## begin DATASET SECTION

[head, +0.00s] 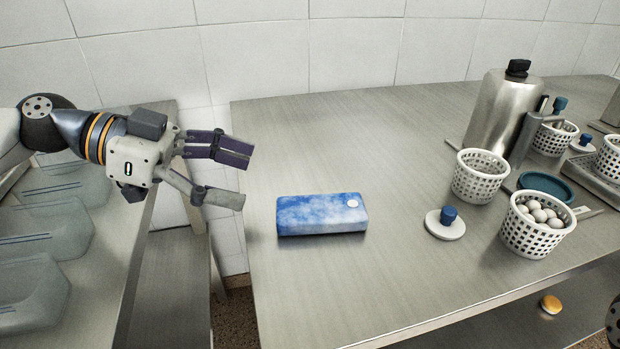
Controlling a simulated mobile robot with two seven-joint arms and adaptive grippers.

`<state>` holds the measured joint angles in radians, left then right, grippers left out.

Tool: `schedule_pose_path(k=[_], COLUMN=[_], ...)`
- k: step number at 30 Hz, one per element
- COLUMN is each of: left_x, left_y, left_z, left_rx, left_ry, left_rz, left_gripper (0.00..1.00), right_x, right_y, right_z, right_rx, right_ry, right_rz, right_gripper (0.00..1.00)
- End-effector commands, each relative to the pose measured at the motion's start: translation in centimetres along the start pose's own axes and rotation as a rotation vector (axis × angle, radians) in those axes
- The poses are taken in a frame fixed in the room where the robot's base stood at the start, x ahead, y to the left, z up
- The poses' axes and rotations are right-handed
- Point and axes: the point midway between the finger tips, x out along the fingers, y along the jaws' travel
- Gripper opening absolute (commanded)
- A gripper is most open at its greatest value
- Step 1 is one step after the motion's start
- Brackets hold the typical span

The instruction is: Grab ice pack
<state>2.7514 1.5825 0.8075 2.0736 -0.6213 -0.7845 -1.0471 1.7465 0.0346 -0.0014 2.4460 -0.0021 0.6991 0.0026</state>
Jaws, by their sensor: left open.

## end DATASET SECTION

Would you reproduce the lines above, from the very first through the line containing "- Point and", exactly and without the pictures?

[head, +0.00s] 
Controlling a simulated mobile robot with two seven-joint arms and adaptive grippers.

`<state>` holds the measured joint angles in radians, left then right, grippers left out.

Tool: `schedule_pose_path(k=[_], COLUMN=[_], ...)`
- k: step number at 30 Hz, one per element
- COLUMN is each of: left_x, left_y, left_z, left_rx, left_ry, left_rz, left_gripper (0.00..1.00), right_x, right_y, right_z, right_rx, right_ry, right_rz, right_gripper (0.00..1.00)
- End-effector commands, each relative to the pose measured at the motion's start: translation in centimetres along the start pose's own axes and rotation as a rotation vector (axis × angle, radians) in those axes
- The poses are taken in a frame fixed in the room where the robot's base stood at the start, x ahead, y to the left, z up
- The poses' axes and rotations are right-handed
- Point and axes: the point midway between the finger tips, x out along the fingers, y along the jaws' travel

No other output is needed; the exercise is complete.